What Data-Mining Apple, Google and Microsoft’s PR Reveals
What topics are the big three software giants focused on? Their press releases show what areas of their business they want the media to cover, so I thought analyzing them in bulk might reveal some of their priorities.
I started off by downloading every press release that Apple, Google and Microsoft have released in 2011, and then built word frequency clouds based on the text. My data-mining didn’t uncover any secret messages hidden in the releases, but the visualizations do give a flavor of what’s on their minds.
My old employer Apple has a characteristically minimalist set of press releases, with just a handful since the start of the year. With the recent big news of the release of a Verizon iPhone, it’s no surprise to see mobile terms high on the chart, but the Mac brand is still at the center of Apple’s public story.
What I wasn’t expecting was the emphasis on the new desktop App Store, with multiple stories pushing the service, so it’s obviously a big priority for the company. It’s also interesting to see “customers” show up prominently, reflecting the company’s consumer focus.
Google doesn’t do press releases, so I analyzed its official blog instead. There’s a lot more material than Apple, over 360,000 words just since Jan. 1! Search is the most popular word, but it’s clear that YouTube is a bigger part of its public face than I’d expected, with video making a strong appearance, too. Mobile and Android aren’t as strong as I’d have expected, with Chrome only making a middling showing as well. I wonder if it says something about the company culture that “data” shows up more often than “information”?
What’s clear from Microsoft’s cloud is that it’s now undeniably an enterprise company, as its Dynamics CRM product is mentioned more often than Windows, and “business” beats out “customers.”
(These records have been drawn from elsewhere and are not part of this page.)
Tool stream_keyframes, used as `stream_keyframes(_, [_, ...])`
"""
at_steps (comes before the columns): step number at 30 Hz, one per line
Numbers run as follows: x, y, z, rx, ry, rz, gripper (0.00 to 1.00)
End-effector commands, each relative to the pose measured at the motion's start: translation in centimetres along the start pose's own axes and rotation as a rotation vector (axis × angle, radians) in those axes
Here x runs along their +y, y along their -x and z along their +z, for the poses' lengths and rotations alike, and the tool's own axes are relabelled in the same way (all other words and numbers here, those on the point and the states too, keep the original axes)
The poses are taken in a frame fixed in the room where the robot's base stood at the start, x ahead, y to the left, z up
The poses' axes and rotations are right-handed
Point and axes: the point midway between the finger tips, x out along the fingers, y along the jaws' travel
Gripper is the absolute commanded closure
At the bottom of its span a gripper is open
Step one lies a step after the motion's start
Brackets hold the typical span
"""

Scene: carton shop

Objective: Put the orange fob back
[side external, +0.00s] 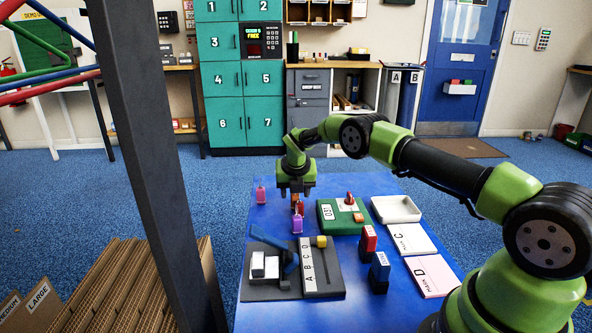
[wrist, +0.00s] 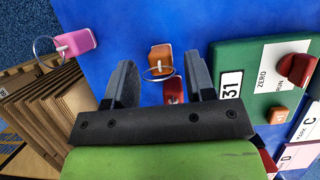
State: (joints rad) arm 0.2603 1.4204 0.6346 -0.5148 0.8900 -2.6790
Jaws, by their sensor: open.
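The orange fob (wrist: 160,58) with a thin ring lies on the blue table, just ahead of the space between my fingers in the wrist view. In the side view the orange fob (side external: 297,205) shows partly, under my gripper (side external: 296,192). My gripper is open and points down; its two fingers also show in the wrist view (wrist: 160,75), apart and with nothing held. A red fob (wrist: 173,88) sits between the fingers, closer to my palm, partly hidden by it. A pink fob (wrist: 75,43) with a ring is off to the left.
A purple fob (side external: 297,224) stands nearer the side camera. The green box (side external: 330,217) with a red knob is right of my gripper.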

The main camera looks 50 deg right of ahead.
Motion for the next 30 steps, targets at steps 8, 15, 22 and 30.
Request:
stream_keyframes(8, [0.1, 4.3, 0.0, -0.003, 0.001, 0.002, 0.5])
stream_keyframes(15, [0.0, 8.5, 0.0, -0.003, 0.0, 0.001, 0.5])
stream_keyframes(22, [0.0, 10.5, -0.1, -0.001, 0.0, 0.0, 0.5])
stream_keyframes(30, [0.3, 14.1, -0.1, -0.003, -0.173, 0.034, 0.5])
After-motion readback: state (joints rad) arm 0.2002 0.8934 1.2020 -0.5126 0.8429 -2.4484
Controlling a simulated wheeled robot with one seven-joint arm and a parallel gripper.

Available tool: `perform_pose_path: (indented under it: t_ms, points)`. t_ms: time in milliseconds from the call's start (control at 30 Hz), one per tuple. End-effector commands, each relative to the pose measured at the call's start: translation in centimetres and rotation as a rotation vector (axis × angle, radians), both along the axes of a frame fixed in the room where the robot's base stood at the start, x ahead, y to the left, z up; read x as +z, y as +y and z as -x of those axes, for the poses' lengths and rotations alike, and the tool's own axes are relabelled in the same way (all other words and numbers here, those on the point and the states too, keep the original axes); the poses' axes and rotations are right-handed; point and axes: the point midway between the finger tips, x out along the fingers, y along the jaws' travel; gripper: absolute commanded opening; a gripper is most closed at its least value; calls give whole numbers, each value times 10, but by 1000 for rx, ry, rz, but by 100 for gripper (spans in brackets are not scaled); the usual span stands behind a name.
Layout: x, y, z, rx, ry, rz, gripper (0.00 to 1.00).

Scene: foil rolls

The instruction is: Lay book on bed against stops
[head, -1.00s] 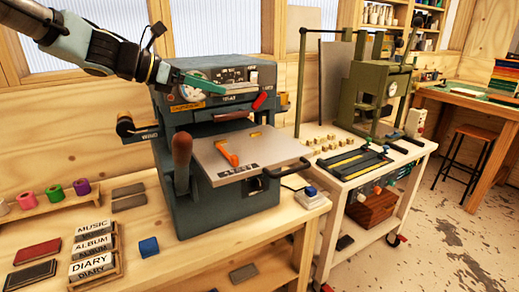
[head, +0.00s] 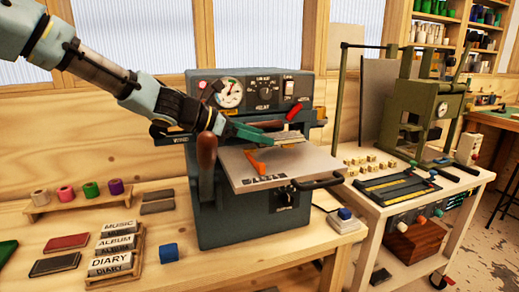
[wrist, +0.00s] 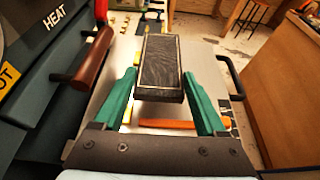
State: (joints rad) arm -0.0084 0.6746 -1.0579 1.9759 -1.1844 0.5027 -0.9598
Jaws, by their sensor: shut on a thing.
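My gripper (head: 280,141) has green fingers and is over the pale bed (head: 290,175) of the grey press. In the wrist view my gripper (wrist: 160,76) is shut on a dark book (wrist: 159,60) with a thin light border. The book extends forward from between the fingertips, over the bed (wrist: 112,72). In the head view the book (head: 291,138) shows as a thin sliver near the bed's back. I cannot tell whether it touches the bed. Small yellow pieces beside the book may be stops, partly hidden.
The press's upper body (head: 250,95) rises behind the bed, with a brown handle (head: 207,150) at left. A black pull handle (head: 318,182) sticks out at right.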

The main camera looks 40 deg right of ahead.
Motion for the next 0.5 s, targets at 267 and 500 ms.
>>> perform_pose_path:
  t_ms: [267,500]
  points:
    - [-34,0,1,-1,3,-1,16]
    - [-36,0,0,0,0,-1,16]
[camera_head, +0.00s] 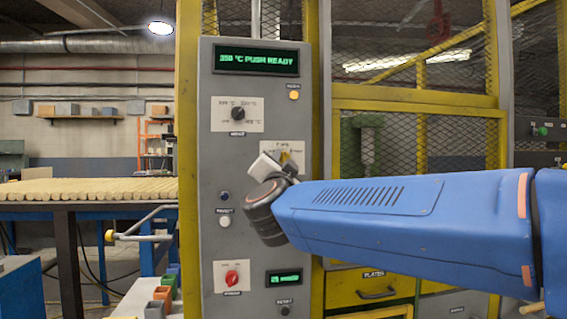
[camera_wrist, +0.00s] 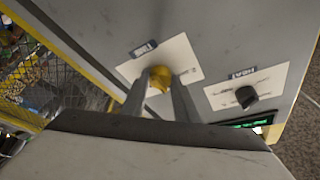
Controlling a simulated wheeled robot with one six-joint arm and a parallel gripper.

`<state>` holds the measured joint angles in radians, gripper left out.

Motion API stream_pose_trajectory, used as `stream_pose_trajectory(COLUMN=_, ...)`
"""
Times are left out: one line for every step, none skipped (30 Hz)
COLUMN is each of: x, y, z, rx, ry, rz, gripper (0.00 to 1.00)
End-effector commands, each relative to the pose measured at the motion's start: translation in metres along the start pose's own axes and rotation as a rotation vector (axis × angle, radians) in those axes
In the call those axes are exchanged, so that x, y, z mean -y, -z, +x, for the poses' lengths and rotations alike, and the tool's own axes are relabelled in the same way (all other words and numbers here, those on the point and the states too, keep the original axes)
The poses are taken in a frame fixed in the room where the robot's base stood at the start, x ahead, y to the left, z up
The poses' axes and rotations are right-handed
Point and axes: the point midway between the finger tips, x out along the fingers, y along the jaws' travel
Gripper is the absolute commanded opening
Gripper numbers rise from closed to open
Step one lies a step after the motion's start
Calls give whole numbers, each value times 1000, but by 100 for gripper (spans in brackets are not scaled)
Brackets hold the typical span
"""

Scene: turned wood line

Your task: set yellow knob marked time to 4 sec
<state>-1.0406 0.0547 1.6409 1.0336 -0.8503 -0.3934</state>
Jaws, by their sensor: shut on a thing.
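The yellow knob (camera_wrist: 159,78) sits on a white plate (camera_wrist: 183,57) labelled TIME on the grey control panel. My gripper (camera_wrist: 160,88) is shut on the yellow knob, with one finger on each side of it. In the head view my gripper (camera_head: 277,164) reaches the panel from the right and covers most of the knob (camera_head: 285,157) and its plate. The knob's pointer and most of the scale marks are hidden, so I cannot tell its setting.
A black HEAT knob (camera_head: 238,113) is above left of the yellow knob. A display (camera_head: 256,59) reads "350 °C PUSH READY". Below are push buttons (camera_head: 225,221), a red knob (camera_head: 231,277) and a small green display (camera_head: 284,278). Yellow mesh fencing (camera_head: 415,97) stands at right.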

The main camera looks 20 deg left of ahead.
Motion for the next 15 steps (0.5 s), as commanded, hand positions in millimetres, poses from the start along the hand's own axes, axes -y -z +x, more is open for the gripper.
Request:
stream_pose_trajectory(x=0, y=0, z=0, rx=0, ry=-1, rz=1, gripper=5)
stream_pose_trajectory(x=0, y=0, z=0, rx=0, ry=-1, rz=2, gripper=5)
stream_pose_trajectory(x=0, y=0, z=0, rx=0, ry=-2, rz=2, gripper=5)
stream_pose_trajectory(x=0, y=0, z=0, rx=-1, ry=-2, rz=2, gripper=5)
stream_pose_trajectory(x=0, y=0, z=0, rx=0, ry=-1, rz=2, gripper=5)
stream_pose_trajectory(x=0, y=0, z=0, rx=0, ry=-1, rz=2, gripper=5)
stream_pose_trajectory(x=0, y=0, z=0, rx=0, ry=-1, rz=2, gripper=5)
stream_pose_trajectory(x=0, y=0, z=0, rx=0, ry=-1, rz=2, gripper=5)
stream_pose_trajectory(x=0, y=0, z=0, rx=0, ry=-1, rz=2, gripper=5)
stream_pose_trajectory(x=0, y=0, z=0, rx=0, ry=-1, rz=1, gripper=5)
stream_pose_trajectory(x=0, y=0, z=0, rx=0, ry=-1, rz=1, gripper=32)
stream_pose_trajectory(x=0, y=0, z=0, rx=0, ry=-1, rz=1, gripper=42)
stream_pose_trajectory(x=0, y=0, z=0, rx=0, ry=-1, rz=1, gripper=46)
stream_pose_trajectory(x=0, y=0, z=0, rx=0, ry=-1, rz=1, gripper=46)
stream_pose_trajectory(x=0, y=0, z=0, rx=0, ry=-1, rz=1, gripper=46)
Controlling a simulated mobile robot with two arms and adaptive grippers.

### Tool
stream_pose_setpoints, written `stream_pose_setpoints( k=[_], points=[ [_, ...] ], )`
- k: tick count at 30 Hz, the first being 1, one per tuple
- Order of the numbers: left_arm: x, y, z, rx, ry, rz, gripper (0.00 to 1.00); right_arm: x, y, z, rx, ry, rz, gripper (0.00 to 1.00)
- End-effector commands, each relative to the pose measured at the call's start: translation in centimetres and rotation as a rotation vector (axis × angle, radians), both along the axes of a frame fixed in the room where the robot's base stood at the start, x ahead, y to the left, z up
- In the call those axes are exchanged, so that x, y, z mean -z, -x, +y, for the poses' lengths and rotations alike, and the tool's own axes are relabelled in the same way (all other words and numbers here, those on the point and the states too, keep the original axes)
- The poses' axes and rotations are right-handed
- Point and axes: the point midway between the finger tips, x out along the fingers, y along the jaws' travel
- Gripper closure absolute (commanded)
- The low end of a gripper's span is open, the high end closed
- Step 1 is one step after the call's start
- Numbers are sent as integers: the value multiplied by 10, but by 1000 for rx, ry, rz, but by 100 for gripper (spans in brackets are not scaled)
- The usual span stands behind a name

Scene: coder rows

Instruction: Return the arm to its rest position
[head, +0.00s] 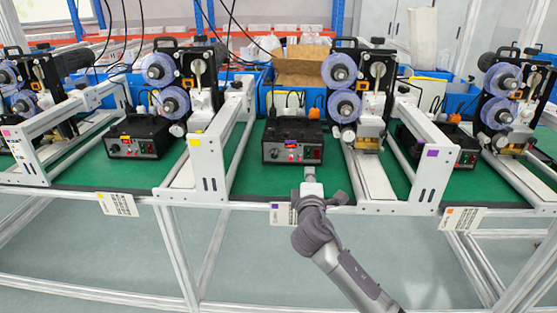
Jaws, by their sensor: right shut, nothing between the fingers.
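My right arm reaches in from the bottom right, and my right gripper (310,174) is shut and empty. It is at the front edge of the green table, just in front of the middle black control box (280,133). That box has a lit red display and a red switch on its front. I cannot tell whether the fingertips touch the box. My left gripper is not in view.
Coder machines with blue reels (344,105) stand in a row on the green table (245,185). White frames (208,165) rise between stations. Other black boxes (138,137) stand left and right. A cardboard box (300,68) and blue bins are behind. Floor in front is clear.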

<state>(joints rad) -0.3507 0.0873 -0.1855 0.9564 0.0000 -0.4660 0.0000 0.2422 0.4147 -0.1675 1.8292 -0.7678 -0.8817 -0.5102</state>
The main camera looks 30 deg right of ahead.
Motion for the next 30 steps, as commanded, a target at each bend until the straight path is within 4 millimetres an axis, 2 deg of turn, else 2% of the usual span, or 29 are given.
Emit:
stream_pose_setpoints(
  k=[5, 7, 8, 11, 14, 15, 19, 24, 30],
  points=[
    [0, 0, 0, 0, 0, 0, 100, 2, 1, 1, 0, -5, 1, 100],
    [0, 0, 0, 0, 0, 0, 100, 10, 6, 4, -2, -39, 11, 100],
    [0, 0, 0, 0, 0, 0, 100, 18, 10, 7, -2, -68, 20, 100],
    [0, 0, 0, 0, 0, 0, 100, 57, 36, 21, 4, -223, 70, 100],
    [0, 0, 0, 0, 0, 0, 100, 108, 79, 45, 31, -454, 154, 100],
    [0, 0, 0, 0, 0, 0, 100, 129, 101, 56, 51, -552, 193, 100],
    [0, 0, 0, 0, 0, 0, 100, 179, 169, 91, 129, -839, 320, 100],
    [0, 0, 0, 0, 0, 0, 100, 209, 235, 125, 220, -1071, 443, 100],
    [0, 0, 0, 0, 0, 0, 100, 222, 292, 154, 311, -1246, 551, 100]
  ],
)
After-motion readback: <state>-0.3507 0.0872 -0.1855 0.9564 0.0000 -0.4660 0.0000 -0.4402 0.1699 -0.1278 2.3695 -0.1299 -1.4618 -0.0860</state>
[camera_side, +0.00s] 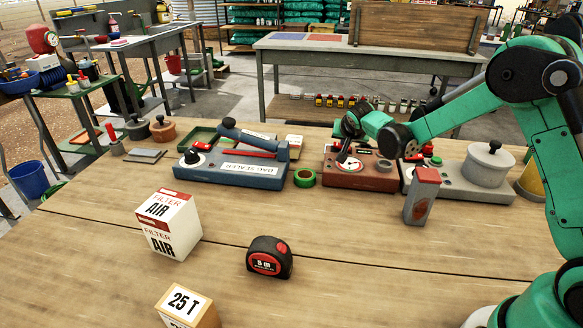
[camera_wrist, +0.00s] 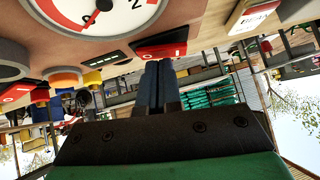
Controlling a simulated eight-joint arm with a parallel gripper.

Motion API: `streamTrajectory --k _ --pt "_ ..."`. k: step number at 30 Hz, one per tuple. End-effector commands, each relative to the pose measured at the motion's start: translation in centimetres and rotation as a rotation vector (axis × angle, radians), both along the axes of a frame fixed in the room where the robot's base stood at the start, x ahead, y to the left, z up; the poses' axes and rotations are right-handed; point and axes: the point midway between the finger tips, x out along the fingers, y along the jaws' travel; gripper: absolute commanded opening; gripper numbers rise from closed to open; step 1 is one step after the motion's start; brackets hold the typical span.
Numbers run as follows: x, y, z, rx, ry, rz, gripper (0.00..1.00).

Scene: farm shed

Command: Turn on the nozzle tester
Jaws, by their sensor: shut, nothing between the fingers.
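The nozzle tester appears to be the red box with a round white gauge (camera_side: 352,181) at the back of the wooden bench. In the wrist view its gauge (camera_wrist: 95,12) fills the top left. A red rocker switch (camera_wrist: 165,48) marked O and I sits beside the gauge, near a dark strip with small green marks (camera_wrist: 95,58). My gripper (camera_side: 345,154) is over the tester. In the wrist view my gripper's dark fingers (camera_wrist: 159,68) are together and empty, with their tips at the switch. I cannot tell whether they touch it. My gripper partly hides the tester in the side view.
A blue bag sealer (camera_side: 255,171) and green tape roll (camera_side: 304,178) stand left of the tester. A grey device with a pot (camera_side: 487,164) and a red-topped grey block (camera_side: 418,203) are right. A filter box (camera_side: 172,225) and tape measure (camera_side: 270,257) stand in front.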

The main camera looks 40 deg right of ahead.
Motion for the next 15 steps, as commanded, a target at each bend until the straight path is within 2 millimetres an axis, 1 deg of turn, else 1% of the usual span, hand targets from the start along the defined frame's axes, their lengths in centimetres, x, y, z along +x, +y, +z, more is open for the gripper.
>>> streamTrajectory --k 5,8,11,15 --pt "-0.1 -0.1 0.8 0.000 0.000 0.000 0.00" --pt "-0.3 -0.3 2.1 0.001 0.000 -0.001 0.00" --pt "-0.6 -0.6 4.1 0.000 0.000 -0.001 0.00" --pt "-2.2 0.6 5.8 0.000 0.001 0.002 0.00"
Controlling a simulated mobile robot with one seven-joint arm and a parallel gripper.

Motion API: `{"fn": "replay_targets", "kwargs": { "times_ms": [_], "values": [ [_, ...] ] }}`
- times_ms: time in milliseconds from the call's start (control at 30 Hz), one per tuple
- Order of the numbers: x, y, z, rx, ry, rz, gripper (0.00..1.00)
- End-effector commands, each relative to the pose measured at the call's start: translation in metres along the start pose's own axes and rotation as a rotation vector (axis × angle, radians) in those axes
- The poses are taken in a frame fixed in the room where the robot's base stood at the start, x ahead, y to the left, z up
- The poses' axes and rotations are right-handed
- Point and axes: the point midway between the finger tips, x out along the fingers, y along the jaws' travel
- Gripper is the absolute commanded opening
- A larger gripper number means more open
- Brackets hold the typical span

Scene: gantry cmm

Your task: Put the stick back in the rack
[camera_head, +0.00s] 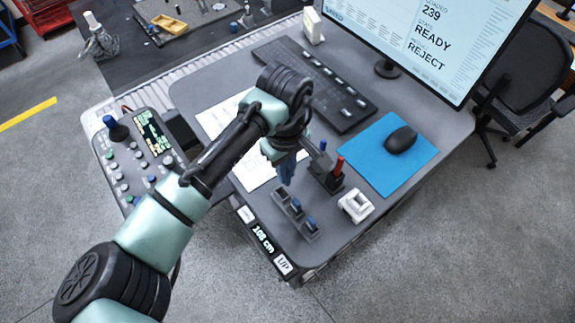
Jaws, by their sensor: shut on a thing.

I wasn’t expecting to see how much of an emphasis it’s putting on the healthcare industry, too, with multiple announcements of deals and technologies for both insurers and providers. “Information” beats out “data” for Microsoft, and “technology” and “experience” are prominent, which seems to fit with the company’s culture. There’s very little coverage of Web technology, with Bing and Azure only receiving a handful of mentions each. Mobile does a bit better, but it’s clear management’s mind is focused on the money-making opportunities of selling to large organizations, not fighting it out in the consumer trenches.